• [What is asked]
Which lines hold the string "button"? Copy every one of them.

• [Data excerpt]

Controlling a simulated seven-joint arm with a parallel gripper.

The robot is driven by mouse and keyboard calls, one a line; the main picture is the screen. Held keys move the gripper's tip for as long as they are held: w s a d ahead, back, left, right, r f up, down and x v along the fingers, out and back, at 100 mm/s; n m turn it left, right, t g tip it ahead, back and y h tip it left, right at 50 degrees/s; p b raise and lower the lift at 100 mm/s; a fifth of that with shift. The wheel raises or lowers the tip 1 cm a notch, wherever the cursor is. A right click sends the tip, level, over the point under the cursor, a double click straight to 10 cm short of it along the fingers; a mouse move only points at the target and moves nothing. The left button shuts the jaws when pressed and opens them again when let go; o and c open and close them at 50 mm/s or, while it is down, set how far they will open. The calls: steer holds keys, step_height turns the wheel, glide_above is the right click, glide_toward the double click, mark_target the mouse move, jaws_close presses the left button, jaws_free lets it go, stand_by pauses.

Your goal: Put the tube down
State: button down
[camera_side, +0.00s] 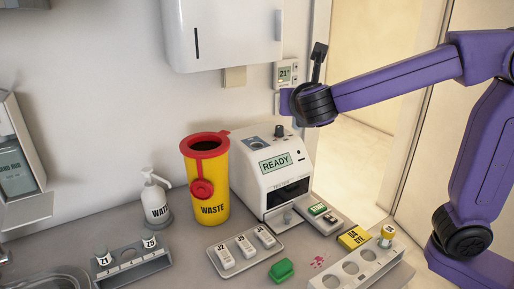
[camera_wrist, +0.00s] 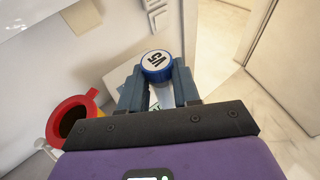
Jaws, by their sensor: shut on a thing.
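A tube with a blue-rimmed white cap (camera_wrist: 156,65) is between the fingers of my gripper (camera_wrist: 160,85) in the wrist view. The cap bears dark lettering. My gripper is shut on it, high above the counter. In the side view my wrist is in front of the wall by the thermostat, and the fingers and tube cannot be made out. A white rack (camera_side: 353,267) at the front right holds one yellow-capped tube (camera_side: 387,235) and has open holes. A grey rack (camera_side: 133,264) at the left holds two white-capped tubes (camera_side: 104,260).
A white machine (camera_side: 262,165) reading "READY" stands at the back, beside a yellow waste bin (camera_side: 207,190) with a red rim. A pump bottle (camera_side: 156,200), a tray of white cartridges (camera_side: 245,249), a green block (camera_side: 281,269) and a yellow box (camera_side: 354,238) stand around. A red smear (camera_side: 320,262) marks the counter.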

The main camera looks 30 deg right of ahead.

• [Solved problem]
The robot is driven by mouse and keyboard calls, one a line; the main picture is the screen. Held keys move the gripper's tip for as long as they are held: w s a d ahead, back, left, right, r f up, down and x v along the fingers, out and back, at 100 mm/s; n m turn it left, right, t g tip it ahead, back and y h tip it left, right at 50 degrees/s; p b raise and lower the lift at 100 mm/s; a fifth of that with shift. The wheel raises or lowers the tip 1 cm a notch, wherever the cursor is. A right click sends the tip, level, over the point under the cursor, a double click straight to 10 cm short of it along the fingers; a mouse move only points at the target and moves nothing. The left button shuts the jaws when pressed and opens them again when let go; o and c open and close them at 50 mm/s or, while it is down, set how far they will open. The calls: steer holds keys, step_height turns the wheel, glide_above is the right click, glide_toward the double click, mark_target the mouse move, jaws_close presses the left button, jaws_free lets it go, stand_by pauses.
State: button down

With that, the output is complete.